For so many years I didn’t get what this meant. You can’t force yourself to be in abundance. It is a state of Being and from that state one can manifest anything. 

On all my walks I never considered that I couldn’t have what was given to me. I was accepting of what was, in the present moment, and in doing so – Being that – I was filled with gratitude and abundance. 

Part of my ability to manifest has come from a shift in my reality in general. While 2020 hit many people hard, especially financially, my family prospered. At first I struggled with accepting my new reality but have since fallen into acceptance. 

Having more money hasn’t really changed my circumstances much.
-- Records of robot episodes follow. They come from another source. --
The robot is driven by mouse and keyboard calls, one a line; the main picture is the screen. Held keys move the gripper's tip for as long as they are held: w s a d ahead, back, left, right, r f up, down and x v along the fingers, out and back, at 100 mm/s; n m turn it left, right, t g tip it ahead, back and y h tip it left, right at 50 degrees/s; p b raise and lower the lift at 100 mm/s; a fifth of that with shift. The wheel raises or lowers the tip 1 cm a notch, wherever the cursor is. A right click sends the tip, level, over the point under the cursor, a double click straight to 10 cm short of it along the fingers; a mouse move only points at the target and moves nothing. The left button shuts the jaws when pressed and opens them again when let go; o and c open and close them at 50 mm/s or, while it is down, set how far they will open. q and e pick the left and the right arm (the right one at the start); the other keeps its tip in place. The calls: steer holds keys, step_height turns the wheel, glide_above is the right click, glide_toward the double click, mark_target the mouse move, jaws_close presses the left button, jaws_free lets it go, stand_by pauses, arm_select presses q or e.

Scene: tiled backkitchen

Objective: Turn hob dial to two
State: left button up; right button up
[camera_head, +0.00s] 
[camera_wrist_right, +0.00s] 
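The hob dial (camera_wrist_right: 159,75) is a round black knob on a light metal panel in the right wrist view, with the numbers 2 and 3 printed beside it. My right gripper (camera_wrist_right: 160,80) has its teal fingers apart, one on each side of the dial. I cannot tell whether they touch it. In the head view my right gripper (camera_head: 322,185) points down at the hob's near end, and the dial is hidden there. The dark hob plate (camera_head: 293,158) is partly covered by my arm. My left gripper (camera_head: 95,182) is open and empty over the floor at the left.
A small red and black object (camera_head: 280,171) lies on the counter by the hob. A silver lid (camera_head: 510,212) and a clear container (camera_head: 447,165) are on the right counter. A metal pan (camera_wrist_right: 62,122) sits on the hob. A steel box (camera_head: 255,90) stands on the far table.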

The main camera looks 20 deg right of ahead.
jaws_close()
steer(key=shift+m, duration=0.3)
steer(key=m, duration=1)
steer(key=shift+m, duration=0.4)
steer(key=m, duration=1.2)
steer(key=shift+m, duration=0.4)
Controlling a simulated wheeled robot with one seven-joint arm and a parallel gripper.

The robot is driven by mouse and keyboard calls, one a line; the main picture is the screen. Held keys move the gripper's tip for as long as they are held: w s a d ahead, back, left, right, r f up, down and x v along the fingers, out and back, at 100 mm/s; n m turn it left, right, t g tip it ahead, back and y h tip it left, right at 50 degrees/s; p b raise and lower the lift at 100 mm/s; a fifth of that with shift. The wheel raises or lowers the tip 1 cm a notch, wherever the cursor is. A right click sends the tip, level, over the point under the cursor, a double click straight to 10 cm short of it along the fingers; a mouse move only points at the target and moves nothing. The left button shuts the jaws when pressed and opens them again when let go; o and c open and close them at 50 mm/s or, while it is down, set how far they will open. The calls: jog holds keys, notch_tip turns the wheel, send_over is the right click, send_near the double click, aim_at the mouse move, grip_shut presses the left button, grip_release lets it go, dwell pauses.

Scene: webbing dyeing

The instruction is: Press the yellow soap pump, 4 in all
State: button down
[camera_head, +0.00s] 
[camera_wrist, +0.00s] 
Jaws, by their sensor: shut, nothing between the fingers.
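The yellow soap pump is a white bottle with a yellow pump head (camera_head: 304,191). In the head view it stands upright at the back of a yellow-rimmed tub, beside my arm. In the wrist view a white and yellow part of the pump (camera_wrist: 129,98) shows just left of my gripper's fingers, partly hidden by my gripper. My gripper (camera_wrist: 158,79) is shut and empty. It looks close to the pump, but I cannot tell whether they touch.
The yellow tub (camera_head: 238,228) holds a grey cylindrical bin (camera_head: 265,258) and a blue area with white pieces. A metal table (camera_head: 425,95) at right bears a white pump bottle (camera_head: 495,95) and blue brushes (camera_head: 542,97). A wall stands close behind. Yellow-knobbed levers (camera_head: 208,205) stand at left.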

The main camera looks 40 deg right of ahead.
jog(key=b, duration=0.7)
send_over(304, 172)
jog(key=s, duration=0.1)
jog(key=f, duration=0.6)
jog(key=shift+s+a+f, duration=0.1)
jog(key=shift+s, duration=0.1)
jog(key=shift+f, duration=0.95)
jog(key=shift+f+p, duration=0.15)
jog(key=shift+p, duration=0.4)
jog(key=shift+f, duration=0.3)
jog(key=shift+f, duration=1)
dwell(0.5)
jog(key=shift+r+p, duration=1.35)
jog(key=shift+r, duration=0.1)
We haven’t gone on spending sprees or done anything drastic. Yeah, we took a family vacation and paid cash for it and I can buy ridiculously priced AirPods for my husband just because I feel like it, but other than that we have been living the same as before. Having more money has helped me to release my fear of lack to the point that I am no longer in fear of not having enough. I realize now that what my guides told me years (decades) ago has proven true my entire life – I will always have enough. 

You know what is funny? Since we’ve come into this period of abundance, I think more often about downsizing, getting rid of “stuff” and living a more simple life. Material things are of no interest to me, personally. I enjoy buying things for others I love, though, and do so when I feel the urge, but I do not care to have more things myself. I prefer to use the money to experience life. More family vacations will be planned. South Padre is already planned in May. Costa Rica is also on our radar. And maybe another ski trip to Montana this coming Christmas.

So why do my walks seem to increase my manifestation potential? My best guess is that they put me in “the zone”, meaning I am in the present moment, taking it all in – nature, life, my environment. When I exercise it is a moving meditation, the best kind of meditation IMO. And being I now set an intention when I walk, it speeds the process.